===== Exercise inputs =====

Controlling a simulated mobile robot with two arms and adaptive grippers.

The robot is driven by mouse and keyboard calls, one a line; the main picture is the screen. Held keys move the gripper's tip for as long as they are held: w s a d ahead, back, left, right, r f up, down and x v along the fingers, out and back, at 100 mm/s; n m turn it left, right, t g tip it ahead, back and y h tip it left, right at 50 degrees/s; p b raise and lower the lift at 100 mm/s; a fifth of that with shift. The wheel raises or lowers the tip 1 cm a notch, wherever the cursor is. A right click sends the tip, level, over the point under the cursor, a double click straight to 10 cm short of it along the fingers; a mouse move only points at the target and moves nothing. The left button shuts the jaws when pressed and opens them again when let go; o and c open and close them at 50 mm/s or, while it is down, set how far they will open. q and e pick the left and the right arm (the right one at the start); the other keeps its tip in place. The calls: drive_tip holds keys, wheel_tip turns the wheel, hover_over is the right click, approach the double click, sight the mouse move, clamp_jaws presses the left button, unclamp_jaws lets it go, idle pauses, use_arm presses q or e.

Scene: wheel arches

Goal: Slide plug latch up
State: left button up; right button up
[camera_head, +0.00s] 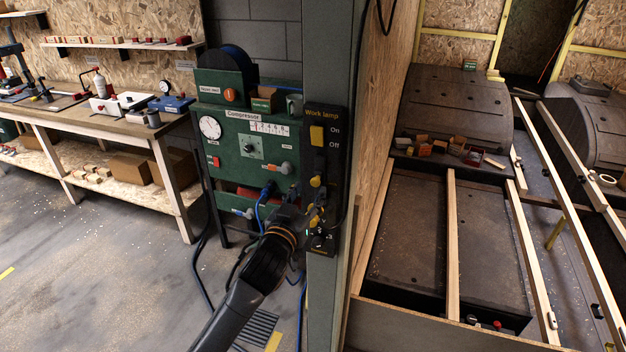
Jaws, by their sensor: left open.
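A black panel labelled "Work lamp" (339,135) is fixed to the grey post at the middle of the view. It has a yellow switch (317,136) beside the words On and Off. Below are black fittings with small yellow parts (316,181); which of these is the plug latch is too small to tell. My left gripper (291,207) is open, just left of the panel's lower part and in front of the lower right of the green compressor box. Its dark fingers blend with the fittings behind, and I cannot tell whether they touch anything. My right gripper is not in view.
The green compressor box (225,150) has a gauge, knobs and a blue plug with a cable. The grey post (328,280) stands right beside my gripper. A workbench (90,122) with tools stands at the left. Wooden rails and wheel arches (455,100) fill the right.

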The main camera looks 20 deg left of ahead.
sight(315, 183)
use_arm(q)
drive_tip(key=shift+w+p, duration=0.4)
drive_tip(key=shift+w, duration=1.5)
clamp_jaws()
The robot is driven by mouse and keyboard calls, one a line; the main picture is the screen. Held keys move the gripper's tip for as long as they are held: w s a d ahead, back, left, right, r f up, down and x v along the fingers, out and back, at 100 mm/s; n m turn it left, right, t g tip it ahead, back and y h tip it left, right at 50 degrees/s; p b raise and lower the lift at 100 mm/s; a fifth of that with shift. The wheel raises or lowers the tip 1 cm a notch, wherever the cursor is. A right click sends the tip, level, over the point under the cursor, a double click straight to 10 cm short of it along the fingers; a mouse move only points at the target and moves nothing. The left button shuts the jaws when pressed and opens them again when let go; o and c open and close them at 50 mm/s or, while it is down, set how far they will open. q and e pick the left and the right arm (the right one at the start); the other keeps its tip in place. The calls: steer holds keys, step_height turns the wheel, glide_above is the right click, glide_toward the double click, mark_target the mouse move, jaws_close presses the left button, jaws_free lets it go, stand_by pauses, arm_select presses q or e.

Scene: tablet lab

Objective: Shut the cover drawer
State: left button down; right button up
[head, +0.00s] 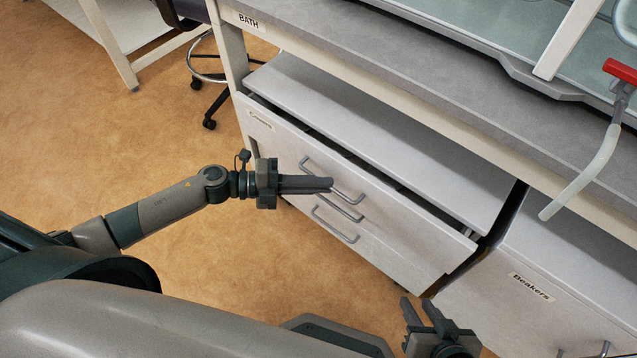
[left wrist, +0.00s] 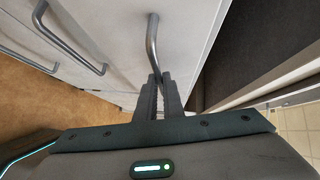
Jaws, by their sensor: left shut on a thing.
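The cover drawer (head: 270,133) is the top drawer of the white unit under the bench, with a small label at its left end. It stands slightly open: a dark gap runs between its front and the cabinet top. Its grey bar handle (head: 347,193) also shows in the left wrist view (left wrist: 151,40). My left gripper (head: 330,184) is at this handle, its fingers shut on the bar (left wrist: 159,77). The fingers hide part of the handle. My right gripper (head: 417,300) is low in the head view, empty, fingers apart, away from the drawer handle.
Lower drawers with handles (head: 335,225) sit below. A cabinet labelled Beakers (head: 530,287) stands to the right. The grey bench top (head: 400,75) overhangs the unit. A wheeled stool (head: 205,85) stands behind at left. The brown floor (head: 110,150) is clear at left.

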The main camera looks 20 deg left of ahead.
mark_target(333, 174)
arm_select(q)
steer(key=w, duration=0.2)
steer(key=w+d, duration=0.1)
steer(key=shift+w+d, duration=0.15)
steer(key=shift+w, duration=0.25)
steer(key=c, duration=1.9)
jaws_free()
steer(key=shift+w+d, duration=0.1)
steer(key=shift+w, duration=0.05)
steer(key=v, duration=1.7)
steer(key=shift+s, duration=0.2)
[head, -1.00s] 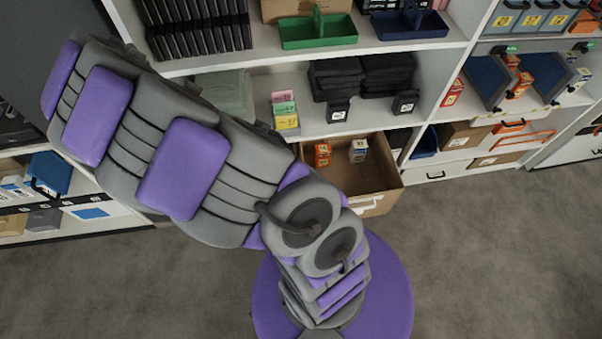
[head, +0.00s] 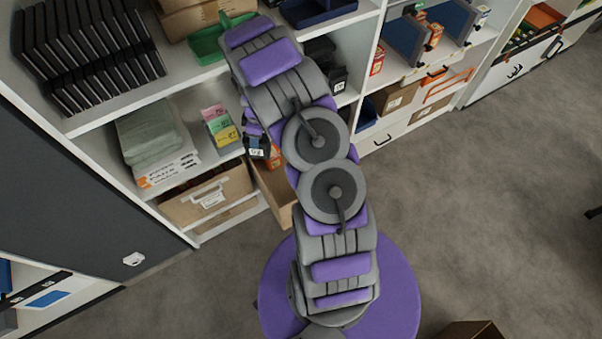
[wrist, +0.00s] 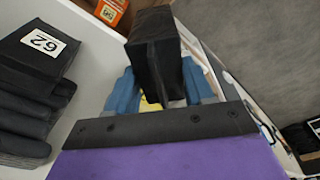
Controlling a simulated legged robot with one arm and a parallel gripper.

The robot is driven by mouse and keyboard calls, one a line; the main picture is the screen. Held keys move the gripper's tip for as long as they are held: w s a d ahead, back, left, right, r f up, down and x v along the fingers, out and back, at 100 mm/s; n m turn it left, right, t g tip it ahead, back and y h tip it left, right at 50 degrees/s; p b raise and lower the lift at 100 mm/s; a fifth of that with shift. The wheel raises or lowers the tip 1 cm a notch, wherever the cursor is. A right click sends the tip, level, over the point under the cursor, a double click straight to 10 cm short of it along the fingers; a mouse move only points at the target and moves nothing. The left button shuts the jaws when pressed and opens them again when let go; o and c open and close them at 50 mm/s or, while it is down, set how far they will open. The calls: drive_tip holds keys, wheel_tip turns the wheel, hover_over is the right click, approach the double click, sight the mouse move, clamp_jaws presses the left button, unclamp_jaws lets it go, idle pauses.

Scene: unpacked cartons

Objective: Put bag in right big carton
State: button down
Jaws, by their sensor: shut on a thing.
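My gripper (wrist: 158,92) is shut on a black bag (wrist: 153,45), which sticks out beyond the blue fingers in the wrist view. In the head view, the held bag (head: 262,148) shows its white label just left of my arm, at the shelf front. More black bags (wrist: 32,75), one labelled 62, lie stacked to the left of the gripper in the wrist view. An open brown carton (head: 280,208) stands below the held bag in the head view, pulled out from the lower shelf. My arm hides much of this carton.
Another brown carton (head: 222,190) with a white handle stands in the lower shelf to the left. Folded green cloth (head: 150,135) and coloured labelled packs (head: 220,125) lie above it. The floor (head: 470,200) on the right is clear; a brown box (head: 470,331) shows at the bottom edge.

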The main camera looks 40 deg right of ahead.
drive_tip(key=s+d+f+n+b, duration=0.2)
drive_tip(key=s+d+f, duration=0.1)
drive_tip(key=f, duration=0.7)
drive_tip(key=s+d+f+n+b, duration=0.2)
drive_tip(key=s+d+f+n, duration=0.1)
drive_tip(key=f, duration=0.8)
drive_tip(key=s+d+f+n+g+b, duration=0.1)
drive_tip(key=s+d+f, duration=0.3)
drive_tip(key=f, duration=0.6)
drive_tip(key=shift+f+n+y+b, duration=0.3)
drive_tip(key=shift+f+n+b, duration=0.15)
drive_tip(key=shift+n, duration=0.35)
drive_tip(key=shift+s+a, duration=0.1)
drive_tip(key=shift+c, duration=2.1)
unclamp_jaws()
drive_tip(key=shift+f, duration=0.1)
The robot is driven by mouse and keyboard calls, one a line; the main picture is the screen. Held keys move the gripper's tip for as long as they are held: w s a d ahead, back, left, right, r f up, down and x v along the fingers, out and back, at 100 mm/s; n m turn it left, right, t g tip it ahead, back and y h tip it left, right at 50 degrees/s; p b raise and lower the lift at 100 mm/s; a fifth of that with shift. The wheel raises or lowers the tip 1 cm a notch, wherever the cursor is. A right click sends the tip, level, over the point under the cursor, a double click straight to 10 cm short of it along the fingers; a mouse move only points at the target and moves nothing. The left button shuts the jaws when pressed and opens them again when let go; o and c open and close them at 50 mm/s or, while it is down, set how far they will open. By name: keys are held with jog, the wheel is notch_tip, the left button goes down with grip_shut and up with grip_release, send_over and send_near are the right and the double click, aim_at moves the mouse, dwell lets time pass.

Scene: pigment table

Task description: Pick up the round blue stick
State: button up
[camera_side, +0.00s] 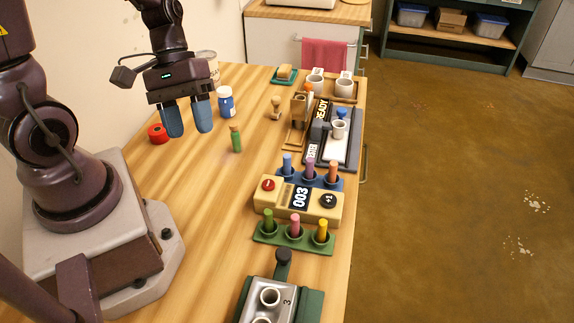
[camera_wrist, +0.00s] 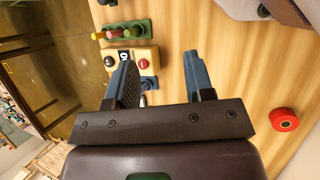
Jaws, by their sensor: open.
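The round blue stick (camera_side: 287,163) stands upright in the left hole of the blue rack (camera_side: 338,184), beside a purple stick (camera_side: 310,168) and an orange stick (camera_side: 333,171). My gripper (camera_side: 188,132) is open and empty above the table, to the left of the blue stick and well apart from it. In the wrist view my gripper (camera_wrist: 160,58) shows its two blue fingers spread. Part of the blue rack (camera_wrist: 150,83) shows there beside the left finger, and I cannot make out the blue stick.
A cream counter box (camera_side: 277,197) and a green rack (camera_side: 267,238) with green, pink and yellow sticks stand in front of the blue rack. A green bottle (camera_side: 236,141), a stamp (camera_side: 276,107) and a red roll (camera_side: 158,134) stand farther back. Bare wood lies left of the racks.

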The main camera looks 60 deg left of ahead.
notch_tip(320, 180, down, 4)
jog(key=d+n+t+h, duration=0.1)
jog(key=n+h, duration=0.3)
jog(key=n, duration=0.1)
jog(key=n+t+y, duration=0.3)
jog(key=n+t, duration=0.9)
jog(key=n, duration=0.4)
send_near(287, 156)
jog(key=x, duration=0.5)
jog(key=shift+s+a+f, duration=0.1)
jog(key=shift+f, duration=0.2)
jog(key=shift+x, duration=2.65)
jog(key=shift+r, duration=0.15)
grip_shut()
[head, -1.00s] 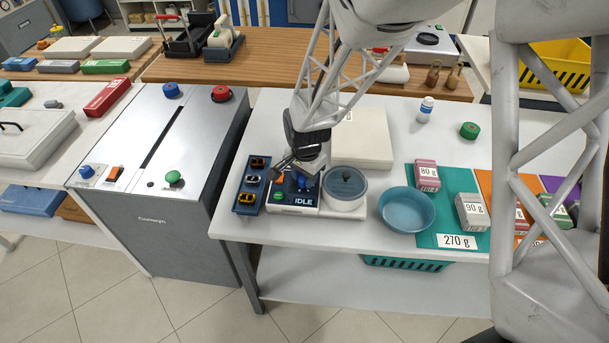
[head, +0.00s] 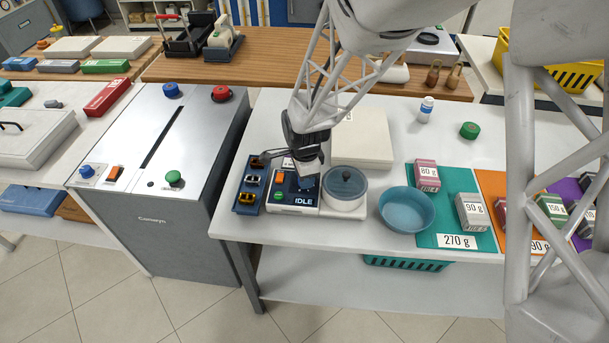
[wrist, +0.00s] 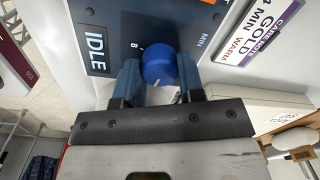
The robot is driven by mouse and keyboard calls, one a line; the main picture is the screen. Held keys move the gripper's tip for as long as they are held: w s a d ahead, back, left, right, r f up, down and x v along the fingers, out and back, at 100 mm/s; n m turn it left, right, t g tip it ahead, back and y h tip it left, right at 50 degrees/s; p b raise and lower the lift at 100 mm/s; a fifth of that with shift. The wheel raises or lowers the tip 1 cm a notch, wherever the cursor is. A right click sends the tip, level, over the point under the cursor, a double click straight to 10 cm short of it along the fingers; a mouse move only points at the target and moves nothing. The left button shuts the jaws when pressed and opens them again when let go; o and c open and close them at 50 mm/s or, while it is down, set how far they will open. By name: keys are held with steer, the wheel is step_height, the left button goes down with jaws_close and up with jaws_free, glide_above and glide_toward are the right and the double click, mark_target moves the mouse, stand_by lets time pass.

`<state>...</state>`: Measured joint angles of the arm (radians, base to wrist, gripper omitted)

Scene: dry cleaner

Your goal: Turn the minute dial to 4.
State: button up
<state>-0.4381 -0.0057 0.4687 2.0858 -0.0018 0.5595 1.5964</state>
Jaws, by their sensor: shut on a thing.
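The blue minute dial (wrist: 158,68) sits on the dark blue control panel (wrist: 118,22), beside the lettering MIN and a printed 8. My gripper (wrist: 160,84) has one finger on each side of the dial and is shut on it. A pale pointer mark shows on the dial's side toward my gripper; the number it points to is hidden. In the head view my gripper (head: 307,186) is over the right part of the panel (head: 281,210) and mostly covers the dial. The panel's display reads IDLE.
A lidded pot (head: 345,188) stands close to the right of the panel. A blue tray (head: 239,205) with small coloured items lies to its left. A card (wrist: 262,33) reading 4 MIN, GOLD, WARM lies by the panel. A blue bowl (head: 407,209) is farther right.

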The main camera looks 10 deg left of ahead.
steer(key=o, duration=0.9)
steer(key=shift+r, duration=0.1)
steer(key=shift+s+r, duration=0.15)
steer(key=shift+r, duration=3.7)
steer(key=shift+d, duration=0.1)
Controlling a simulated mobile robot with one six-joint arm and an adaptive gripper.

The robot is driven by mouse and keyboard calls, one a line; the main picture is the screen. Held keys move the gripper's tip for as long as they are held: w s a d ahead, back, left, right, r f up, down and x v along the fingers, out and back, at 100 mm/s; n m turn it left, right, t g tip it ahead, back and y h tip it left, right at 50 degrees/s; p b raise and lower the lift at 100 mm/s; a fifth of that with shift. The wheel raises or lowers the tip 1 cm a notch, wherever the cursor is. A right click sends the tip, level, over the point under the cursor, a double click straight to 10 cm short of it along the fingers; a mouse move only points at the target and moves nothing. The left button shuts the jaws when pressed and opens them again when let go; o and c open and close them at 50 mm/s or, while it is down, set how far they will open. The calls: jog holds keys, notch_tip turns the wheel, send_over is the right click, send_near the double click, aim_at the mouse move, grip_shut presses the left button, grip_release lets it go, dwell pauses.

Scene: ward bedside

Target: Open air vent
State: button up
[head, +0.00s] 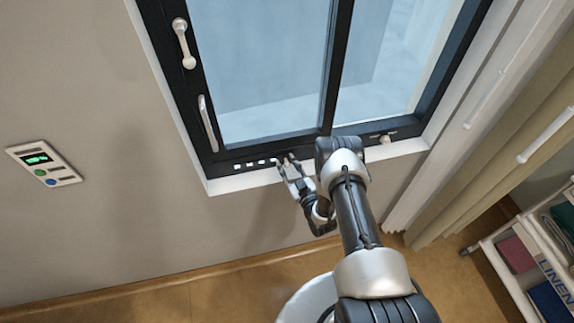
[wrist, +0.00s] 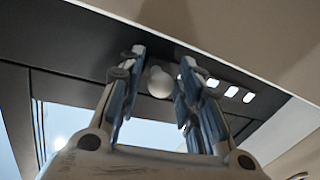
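The air vent (head: 250,164) is a row of small light slots in the dark lower frame of the window. The slots also show in the wrist view (wrist: 231,91), right of a round white knob (wrist: 160,82). My gripper (head: 285,159) is at this lower frame, at the right end of the slots. In the wrist view my gripper (wrist: 160,62) is open, with one finger on each side of the knob. Narrow gaps show between the knob and the fingers. The knob is hidden in the head view.
The window has a white handle (head: 184,45) and a long pull bar (head: 208,123) on its left frame. Another small knob (head: 385,139) is on the lower frame at right. A wall panel (head: 43,164) is at left. Curtains (head: 500,120) and a linen cart (head: 505,270) stand at right.

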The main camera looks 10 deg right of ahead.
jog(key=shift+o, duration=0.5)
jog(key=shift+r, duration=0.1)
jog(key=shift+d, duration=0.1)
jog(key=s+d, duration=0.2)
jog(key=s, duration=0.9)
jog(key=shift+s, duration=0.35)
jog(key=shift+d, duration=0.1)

=====

### What the task requires
Exact duplication is required for the lines above, from the line that contains "Your goal: Turn the minute dial to 4." to the line that contains "<state>-0.4381 -0.0057 0.4687", inclusive; omit all others.

### Solution for this problem
Your goal: Turn the minute dial to 4.
State: button up
<state>-0.4381 -0.0057 0.4687 2.0858 -0.0018 0.5595 1.5964</state>

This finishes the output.